Government IT agency wants AI to predict network disruptions

The Malta Information Technology Agency is turning to Artificial Intelligence in a bid to automate its problem-solving capabilities for network disruptions, as well as predict surges in traffic bandwidth traffic

MITA’s infrastructure comprises around 2,500 servers, 4,500 network devices, 600 websites and handles approximately 19 terabytes of network traffic daily
MITA’s infrastructure comprises around 2,500 servers, 4,500 network devices, 600 websites and handles approximately 19 terabytes of network traffic daily

The Malta Information Technology Agency (MITA) is turning to Artificial Intelligence in a bid to automate its problem-solving capabilities for network disruptions, as well as predict surges in traffic bandwidth traffic.

MITA provides information technology services to the Maltese government and assists the State in technological innovations.

The agency now is tapping the private market to find out which AI-powered tools can be integrated into its network management system, the critical 24x7 monitoring service for the government’s IT systems.

MITA’s infrastructure comprises around 2,500 servers, 4,500 network devices, 600 websites and handles approximately 19 terabytes of network traffic daily.

Now it wants to know how AI can integrate with the various tools that are used to monitor the performance and workloads of its servers and cloud infrastructures.

Specific case scenarios the AI tools could address would be include the predictive generation of alerts when there are abnormal spikes in network traffic during off-peak hours. While monitoring tools can show the sudden increase through a spike, they have no pre-configured thresholds to be able to detect the issue or generate alerts.

In other typical examples where AI tools might assist MITA would be in cases of intermittent network outages, which might last for just three minutes. Despite the significant impact this could have for users working in 24x7 offices, there might not be enough time for NOC to manually analyse the incident.

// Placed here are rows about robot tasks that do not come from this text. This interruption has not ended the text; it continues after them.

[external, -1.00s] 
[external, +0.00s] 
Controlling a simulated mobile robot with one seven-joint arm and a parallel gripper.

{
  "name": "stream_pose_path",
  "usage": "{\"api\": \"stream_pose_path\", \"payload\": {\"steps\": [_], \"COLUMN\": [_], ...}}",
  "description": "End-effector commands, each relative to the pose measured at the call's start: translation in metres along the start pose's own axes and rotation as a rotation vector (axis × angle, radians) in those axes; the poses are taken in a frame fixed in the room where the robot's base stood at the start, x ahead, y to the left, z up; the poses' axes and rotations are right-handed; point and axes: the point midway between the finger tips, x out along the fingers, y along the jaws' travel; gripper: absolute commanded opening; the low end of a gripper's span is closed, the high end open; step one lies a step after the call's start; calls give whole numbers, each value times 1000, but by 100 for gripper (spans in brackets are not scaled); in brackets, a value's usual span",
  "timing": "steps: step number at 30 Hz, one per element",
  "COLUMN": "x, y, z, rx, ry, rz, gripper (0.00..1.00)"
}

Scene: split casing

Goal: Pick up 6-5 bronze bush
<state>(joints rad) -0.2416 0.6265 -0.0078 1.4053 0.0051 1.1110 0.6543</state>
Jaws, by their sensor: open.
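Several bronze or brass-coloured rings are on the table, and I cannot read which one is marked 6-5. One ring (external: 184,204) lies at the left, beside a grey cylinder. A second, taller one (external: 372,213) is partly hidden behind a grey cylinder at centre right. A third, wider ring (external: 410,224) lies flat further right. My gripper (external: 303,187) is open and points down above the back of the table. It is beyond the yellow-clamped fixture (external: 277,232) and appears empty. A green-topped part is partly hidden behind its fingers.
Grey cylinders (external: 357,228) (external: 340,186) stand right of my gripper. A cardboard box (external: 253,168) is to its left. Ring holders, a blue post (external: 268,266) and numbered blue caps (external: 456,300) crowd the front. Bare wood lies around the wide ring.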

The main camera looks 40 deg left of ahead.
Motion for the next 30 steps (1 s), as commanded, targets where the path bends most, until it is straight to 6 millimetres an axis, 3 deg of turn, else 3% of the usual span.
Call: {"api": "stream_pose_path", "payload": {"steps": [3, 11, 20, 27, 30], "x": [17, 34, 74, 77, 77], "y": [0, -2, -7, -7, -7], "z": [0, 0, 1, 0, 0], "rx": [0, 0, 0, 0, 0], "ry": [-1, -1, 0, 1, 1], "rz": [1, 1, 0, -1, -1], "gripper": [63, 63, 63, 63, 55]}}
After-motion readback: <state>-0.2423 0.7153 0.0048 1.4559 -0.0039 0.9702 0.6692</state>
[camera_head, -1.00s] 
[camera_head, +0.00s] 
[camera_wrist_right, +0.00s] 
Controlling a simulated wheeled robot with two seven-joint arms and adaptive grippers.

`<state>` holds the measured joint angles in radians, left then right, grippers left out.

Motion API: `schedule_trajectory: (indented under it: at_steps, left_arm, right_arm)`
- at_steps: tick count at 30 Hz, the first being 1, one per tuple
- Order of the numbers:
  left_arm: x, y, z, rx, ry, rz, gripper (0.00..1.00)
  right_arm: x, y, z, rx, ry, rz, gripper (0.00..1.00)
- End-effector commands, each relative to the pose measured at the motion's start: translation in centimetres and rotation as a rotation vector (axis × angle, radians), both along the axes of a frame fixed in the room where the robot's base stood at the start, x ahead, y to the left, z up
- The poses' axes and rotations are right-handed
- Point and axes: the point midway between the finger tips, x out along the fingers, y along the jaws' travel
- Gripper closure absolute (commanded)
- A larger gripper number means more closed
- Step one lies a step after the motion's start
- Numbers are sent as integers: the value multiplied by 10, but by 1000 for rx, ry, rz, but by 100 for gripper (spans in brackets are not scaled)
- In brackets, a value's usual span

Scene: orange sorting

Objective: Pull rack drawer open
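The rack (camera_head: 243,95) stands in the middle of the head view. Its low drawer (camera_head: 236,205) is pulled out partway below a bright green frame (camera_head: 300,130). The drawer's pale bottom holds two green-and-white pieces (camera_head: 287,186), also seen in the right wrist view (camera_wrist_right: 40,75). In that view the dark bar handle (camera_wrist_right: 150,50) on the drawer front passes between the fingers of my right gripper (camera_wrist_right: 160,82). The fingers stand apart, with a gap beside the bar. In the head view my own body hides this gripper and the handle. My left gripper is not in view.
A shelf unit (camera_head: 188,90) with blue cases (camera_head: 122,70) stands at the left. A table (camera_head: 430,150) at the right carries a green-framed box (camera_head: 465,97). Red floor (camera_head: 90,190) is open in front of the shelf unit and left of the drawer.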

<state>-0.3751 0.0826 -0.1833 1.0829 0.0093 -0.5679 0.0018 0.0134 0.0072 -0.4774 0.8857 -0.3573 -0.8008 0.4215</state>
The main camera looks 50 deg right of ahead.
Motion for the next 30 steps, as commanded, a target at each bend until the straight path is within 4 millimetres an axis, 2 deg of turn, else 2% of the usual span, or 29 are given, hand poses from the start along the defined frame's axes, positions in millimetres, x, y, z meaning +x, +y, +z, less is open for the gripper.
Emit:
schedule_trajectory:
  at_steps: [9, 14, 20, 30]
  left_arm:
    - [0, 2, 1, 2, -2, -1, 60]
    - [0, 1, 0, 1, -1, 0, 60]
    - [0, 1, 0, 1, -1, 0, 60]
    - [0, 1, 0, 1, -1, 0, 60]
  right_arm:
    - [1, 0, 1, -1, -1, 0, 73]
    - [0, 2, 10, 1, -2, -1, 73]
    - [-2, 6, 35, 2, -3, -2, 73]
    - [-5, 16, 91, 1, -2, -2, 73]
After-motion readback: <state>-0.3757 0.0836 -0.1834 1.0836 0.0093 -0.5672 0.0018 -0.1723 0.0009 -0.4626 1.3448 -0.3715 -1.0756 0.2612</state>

AI can also hep in generating alerts related to critical system failures and service disruptions across multiple servers, allowing the NOC to identify and address incidents in a timely manner, minimising service disruptions and potential business impact.The enhancements will allow MITA to have an analysis of all the observability data, with automated predictions, advanced anomaly detection and trend analysis, all in a bid to reduce the likelihood of incident occurrence and resolution times.